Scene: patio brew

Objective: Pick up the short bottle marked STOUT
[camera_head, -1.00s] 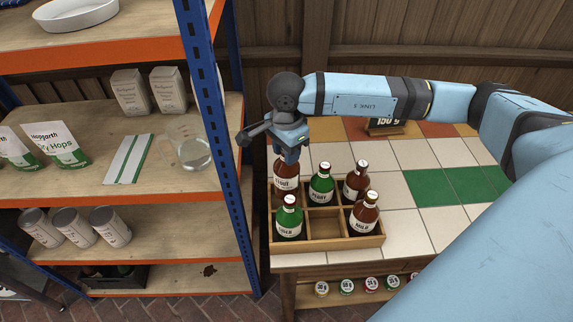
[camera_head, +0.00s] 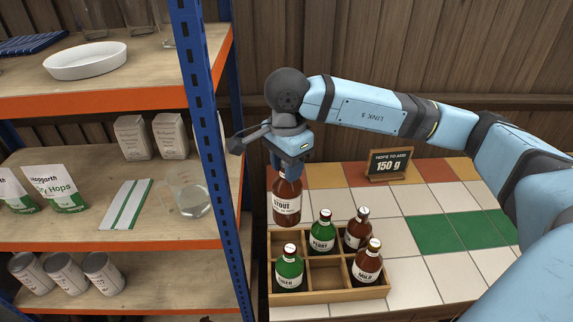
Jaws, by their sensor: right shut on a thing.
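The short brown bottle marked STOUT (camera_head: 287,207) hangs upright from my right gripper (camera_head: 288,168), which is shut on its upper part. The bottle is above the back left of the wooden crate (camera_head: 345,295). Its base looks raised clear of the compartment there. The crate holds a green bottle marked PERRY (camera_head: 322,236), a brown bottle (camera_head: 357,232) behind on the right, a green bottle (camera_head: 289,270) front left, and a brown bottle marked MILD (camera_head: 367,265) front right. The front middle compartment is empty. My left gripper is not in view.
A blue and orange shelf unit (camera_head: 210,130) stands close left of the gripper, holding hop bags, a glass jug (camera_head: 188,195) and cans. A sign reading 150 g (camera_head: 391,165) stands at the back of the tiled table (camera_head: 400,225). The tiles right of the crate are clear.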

* * *

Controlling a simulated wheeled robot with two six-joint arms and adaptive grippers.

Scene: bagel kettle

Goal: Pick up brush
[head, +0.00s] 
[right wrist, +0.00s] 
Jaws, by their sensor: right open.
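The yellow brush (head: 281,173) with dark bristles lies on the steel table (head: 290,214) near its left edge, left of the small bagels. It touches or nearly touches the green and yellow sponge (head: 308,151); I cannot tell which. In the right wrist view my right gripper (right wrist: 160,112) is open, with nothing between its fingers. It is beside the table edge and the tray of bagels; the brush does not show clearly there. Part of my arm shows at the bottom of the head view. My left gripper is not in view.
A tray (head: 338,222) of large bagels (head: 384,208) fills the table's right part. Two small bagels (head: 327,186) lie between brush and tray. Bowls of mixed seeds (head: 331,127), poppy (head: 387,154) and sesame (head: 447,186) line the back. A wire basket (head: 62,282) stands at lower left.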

* _THE TASK_:
Pictures excluded, give again exactly and only the lines of the material above from the line with "Objective: Pick up" through the line with "[camera_head, +0.00s]".

* _SOLUTION TO THIS EXERCISE_:
Objective: Pick up the short bottle marked STOUT
[camera_head, -1.00s] 
[camera_head, +0.00s] 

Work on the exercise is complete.